Sunday, October 23, 2011

How do they do it?

Max is always pretty good in church. Sometimes like today he will get tired so I'll stand up in the back and rock him in my arms and he fell asleep pretty quickly. Then we go back and sit down next to mom. He is so cute and peaceful when he sleeps. Looking down at him sleeping peacefully in my arms I know I need to treasure this moment and all moments with him and Alexandra. As deployment draws nearer I wonder what it is going to be like to come back to a son over one years old, will he have any idea who I am? Will he cry when I pick him up? How long will it take to reestablish the father and son bond? And then I think how do people do this for so long? How do people do this military thing with families at home.
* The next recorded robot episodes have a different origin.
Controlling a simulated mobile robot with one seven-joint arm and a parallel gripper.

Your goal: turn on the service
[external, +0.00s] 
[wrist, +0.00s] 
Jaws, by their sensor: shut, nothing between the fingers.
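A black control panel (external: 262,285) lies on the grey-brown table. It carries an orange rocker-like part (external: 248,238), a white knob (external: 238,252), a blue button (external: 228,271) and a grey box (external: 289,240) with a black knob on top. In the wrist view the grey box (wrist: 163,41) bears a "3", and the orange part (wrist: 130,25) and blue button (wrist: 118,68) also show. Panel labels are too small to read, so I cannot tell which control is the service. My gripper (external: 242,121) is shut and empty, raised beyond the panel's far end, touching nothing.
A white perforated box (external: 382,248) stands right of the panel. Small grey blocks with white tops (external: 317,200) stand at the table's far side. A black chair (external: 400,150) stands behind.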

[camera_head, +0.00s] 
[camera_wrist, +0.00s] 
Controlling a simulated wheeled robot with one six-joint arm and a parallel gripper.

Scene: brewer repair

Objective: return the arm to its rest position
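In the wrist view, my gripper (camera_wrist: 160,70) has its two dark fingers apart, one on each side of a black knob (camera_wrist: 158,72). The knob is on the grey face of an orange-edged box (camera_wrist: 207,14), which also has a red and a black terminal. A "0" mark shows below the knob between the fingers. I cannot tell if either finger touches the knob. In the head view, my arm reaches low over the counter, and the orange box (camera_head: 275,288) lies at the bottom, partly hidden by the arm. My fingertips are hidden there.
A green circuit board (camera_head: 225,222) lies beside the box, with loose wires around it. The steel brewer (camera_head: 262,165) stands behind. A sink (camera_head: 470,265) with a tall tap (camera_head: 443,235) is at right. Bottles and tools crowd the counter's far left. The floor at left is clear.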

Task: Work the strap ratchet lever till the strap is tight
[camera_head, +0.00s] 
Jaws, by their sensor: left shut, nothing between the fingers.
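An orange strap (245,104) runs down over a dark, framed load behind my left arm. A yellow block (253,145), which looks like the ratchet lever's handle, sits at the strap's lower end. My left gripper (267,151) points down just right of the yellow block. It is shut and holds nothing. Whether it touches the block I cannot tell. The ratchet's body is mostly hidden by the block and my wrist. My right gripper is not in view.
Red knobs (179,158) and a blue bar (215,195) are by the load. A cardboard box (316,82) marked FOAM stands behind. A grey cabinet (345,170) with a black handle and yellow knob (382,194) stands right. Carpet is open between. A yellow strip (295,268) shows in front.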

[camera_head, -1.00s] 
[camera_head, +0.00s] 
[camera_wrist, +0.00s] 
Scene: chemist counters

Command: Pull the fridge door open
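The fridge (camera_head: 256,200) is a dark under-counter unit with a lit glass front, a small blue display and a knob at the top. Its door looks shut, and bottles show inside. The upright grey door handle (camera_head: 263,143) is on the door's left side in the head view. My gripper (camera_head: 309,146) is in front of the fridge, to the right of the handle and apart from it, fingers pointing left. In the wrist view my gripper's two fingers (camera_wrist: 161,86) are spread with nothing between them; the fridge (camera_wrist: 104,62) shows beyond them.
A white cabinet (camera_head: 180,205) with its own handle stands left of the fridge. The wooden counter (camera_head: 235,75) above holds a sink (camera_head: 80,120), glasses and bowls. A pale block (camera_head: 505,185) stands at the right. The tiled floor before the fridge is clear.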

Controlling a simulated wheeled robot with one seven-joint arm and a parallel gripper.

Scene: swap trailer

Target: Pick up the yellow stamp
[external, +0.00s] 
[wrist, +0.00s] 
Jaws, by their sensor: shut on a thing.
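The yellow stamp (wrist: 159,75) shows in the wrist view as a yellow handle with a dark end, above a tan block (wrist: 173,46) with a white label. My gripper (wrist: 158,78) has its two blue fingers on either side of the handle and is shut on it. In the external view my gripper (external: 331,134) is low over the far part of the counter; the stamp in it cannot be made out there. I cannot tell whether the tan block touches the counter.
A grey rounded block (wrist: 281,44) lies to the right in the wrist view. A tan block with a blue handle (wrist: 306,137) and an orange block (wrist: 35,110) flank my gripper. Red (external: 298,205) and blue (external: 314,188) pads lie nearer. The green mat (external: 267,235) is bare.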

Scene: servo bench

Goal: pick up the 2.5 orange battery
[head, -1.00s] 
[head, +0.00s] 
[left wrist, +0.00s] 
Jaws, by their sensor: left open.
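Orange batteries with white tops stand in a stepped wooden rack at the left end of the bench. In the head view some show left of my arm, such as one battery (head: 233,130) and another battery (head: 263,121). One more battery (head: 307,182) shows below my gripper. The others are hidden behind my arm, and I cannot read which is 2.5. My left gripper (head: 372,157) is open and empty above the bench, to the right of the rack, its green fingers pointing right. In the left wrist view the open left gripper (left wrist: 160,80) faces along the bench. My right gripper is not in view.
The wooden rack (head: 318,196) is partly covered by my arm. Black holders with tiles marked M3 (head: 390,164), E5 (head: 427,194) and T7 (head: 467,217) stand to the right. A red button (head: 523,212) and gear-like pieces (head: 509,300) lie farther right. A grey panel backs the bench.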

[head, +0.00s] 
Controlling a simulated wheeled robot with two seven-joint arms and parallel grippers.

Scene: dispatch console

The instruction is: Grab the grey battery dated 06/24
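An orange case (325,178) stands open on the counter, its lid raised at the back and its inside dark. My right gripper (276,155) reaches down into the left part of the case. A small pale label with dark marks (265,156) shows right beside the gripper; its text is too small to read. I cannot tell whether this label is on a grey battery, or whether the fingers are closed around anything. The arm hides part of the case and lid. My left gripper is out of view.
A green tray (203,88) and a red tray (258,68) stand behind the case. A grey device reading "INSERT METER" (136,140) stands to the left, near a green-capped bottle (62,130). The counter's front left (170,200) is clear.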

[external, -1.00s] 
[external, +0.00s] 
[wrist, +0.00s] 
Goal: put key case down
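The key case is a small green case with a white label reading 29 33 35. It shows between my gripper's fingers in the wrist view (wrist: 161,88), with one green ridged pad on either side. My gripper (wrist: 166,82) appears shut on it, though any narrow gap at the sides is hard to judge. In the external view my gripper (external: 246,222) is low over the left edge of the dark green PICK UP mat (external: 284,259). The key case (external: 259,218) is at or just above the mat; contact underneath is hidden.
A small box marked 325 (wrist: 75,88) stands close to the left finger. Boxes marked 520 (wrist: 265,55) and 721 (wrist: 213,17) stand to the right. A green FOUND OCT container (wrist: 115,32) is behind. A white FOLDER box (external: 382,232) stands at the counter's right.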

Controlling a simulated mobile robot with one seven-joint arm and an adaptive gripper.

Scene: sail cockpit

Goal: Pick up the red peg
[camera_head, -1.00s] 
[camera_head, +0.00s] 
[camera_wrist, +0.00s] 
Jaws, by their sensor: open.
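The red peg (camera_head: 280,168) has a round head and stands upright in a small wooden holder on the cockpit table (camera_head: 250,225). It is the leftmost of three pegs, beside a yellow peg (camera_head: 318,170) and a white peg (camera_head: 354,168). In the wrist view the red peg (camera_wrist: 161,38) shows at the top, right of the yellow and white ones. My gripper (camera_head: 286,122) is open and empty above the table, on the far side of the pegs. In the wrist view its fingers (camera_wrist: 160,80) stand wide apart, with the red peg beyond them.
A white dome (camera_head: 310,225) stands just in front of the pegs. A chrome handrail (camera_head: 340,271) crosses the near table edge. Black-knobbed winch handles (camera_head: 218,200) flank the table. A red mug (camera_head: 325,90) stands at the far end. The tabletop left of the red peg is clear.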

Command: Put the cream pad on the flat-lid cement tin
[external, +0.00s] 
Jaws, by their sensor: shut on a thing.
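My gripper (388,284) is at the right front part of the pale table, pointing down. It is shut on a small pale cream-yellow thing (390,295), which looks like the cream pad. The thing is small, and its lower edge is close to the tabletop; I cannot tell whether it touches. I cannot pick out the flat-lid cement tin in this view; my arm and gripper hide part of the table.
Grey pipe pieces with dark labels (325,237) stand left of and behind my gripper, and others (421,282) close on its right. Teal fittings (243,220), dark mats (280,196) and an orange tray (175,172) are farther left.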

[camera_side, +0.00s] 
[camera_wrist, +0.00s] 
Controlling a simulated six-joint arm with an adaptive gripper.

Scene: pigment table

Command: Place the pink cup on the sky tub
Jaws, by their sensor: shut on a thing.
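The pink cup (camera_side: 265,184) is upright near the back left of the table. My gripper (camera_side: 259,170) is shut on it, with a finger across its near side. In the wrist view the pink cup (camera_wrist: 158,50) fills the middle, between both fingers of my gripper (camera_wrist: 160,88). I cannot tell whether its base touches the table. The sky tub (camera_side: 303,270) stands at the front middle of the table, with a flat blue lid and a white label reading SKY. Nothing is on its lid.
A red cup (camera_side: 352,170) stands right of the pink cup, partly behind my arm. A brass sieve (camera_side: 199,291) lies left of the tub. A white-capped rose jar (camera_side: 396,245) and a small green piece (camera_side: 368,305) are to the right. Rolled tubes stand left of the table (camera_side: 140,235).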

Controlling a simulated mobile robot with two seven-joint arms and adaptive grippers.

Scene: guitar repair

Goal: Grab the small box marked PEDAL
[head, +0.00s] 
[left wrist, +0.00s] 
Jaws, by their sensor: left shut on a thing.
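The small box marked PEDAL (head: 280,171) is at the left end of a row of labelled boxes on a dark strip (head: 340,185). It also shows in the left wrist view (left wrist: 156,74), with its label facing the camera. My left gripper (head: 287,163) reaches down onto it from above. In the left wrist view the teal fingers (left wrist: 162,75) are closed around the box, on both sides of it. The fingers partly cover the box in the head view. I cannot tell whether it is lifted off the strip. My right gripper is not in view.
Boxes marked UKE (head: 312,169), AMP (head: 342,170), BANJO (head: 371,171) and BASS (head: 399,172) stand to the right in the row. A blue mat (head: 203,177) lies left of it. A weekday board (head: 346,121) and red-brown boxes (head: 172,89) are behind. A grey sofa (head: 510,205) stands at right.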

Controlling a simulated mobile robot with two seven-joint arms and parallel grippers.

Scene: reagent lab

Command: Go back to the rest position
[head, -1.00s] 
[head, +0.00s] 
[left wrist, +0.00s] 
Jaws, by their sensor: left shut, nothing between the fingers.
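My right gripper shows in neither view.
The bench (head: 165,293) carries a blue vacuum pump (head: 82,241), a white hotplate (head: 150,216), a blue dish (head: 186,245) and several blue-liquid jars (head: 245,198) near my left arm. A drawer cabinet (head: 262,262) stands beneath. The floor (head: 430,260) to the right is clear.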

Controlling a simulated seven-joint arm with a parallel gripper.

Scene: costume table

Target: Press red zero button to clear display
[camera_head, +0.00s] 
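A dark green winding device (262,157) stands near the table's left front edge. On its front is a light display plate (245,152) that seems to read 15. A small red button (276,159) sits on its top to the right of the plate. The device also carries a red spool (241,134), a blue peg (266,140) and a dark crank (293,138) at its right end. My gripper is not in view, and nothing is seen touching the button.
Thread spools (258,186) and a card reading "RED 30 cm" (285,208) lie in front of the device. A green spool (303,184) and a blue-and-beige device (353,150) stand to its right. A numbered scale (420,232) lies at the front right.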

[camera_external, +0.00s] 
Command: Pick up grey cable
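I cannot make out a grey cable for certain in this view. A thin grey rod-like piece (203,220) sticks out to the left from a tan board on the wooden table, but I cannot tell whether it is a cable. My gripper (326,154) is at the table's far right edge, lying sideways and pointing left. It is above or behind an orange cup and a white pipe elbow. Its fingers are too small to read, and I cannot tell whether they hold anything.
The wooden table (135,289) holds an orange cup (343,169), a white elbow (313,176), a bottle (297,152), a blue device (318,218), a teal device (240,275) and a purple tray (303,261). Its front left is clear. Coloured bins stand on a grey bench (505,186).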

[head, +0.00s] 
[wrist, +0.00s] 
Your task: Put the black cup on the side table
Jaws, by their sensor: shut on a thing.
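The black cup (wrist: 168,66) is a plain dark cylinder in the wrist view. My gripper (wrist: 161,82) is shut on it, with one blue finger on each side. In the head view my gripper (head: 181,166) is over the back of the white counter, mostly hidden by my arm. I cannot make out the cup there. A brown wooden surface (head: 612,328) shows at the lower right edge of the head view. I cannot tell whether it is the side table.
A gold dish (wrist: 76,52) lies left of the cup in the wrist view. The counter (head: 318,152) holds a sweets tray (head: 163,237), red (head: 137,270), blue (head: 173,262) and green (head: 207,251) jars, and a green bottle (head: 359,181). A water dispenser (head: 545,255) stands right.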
Some of them are probably just less "crazy" about their families so it isn't as hard for them, but that's gotta be a minority. Just looking around church I saw many military families and they look happy and close and loving. I recognized a Commander and didn't know he had 3 kids and he looked very happy and loving with his family. How did he do it, so many years of military service, many deployments, I don't understand how they do it. I don't think I could do it. I don't have a choice right now, I have to, but I couldn't reenlist again knowing I am volunteering to leave Max and his potential sibling(s) and Alexandra at home for long lengths of time, or even short lengths of time. I am not looking forward to this deployment, and I am never going to be ready for it.